● Dataset content
######
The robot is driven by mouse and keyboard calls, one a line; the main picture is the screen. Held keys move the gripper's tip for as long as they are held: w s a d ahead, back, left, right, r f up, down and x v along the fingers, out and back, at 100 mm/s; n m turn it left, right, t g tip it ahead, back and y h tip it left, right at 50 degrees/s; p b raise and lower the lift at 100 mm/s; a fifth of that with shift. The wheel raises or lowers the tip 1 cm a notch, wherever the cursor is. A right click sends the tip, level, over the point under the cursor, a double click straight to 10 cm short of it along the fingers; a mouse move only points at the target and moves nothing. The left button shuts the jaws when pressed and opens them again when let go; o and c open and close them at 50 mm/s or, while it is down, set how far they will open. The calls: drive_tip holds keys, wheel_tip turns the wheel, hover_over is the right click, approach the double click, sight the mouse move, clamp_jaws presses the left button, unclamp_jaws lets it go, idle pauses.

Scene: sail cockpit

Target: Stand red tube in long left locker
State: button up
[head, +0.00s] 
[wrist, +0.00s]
######
Copy out the material word for word and line for line.

The robot is driven by mouse and keyboard calls, one a line; the main picture is the screen. Held keys move the gripper's tip for as long as they are held: w s a d ahead, back, left, right, r f up, down and x v along the fingers, out and back, at 100 mm/s; n m turn it left, right, t g tip it ahead, back and y h tip it left, right at 50 degrees/s; p b raise and lower the lift at 100 mm/s; a fifth of that with shift. The wheel raises or lowers the tip 1 cm a notch, wherever the cursor is. A right click sends the tip, level, over the point under the cursor, a double click straight to 10 cm short of it along the fingers; a mouse move only points at the target and moves nothing. The left button shuts the jaws when pressed and opens them again when let go; o and c open and close them at 50 mm/s or, while it is down, set how far they will open. The calls: drive_tip holds keys, wheel_tip turns the wheel, hover_over is the right click, approach the double click, sight the mouse move, clamp_jaws presses the left button, unclamp_jaws lets it go, idle pauses.

Scene: sail cockpit

Target: Stand red tube in long left locker
State: button up
[head, +0.00s] 
[wrist, +0.00s]

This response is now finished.